> **EXERCISE DIRECTIONS**
Look through the material below for "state". Copy every line that contains it.

> **STORED DATA**
*****
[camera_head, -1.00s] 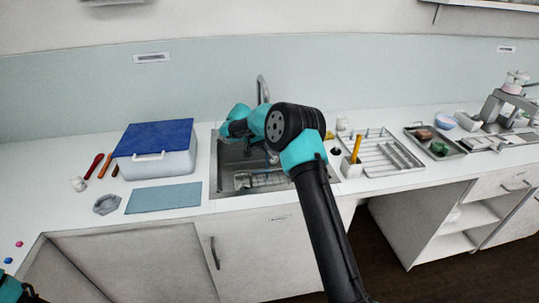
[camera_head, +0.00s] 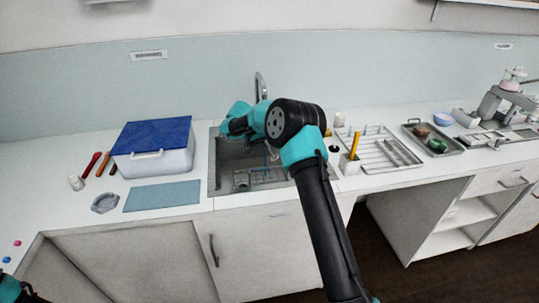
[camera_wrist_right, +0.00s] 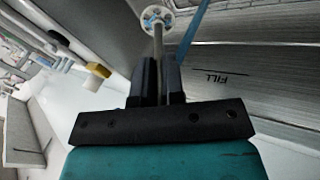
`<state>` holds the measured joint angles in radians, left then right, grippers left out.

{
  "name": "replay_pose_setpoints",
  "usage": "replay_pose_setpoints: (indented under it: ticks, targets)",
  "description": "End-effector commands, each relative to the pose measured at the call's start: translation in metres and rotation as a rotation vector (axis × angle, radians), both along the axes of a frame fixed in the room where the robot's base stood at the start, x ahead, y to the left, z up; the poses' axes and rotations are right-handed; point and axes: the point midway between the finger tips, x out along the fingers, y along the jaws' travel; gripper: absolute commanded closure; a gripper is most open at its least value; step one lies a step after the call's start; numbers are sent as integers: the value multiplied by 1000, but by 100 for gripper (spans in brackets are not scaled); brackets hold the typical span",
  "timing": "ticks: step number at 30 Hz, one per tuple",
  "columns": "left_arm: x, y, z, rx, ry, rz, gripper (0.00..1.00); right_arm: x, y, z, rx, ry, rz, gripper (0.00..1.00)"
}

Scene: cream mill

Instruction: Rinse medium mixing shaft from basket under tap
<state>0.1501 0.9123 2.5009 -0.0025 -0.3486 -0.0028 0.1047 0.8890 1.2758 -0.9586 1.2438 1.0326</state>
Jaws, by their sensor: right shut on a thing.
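My right gripper (camera_wrist_right: 160,68) is shut on the grey rod of a mixing shaft (camera_wrist_right: 158,42), which has a pale round head with blue marks at its far end. A narrow blue streak, which looks like water, runs beside the head; I cannot tell if they touch. In the head view my right arm reaches over the sink (camera_head: 226,160) and hides most of the gripper and shaft. The tap (camera_head: 261,86) rises behind the sink. A wire basket (camera_head: 262,180) lies low in the sink. Only parts of my left arm show at the lower left; its gripper is out of view.
A blue-lidded box (camera_head: 153,135) and a blue mat (camera_head: 162,196) lie left of the sink. A white holder (camera_head: 349,166) with a yellow-handled tool and a drying rack (camera_head: 376,160) stand to the right. The sink wall bears a FILL line (camera_wrist_right: 215,76).

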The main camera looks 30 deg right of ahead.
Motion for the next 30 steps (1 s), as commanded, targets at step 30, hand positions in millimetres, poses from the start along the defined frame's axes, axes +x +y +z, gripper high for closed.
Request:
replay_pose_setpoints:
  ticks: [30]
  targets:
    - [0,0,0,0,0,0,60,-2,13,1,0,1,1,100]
*****
> **OUTPUT OF THE TASK**
`<state>` holds the measured joint angles in radians, left then right, grippers left out.
<state>0.1501 0.9123 2.5009 -0.0025 -0.3486 -0.0028 0.1047 0.8890 1.2758 -0.9586 1.2438 1.0326</state>

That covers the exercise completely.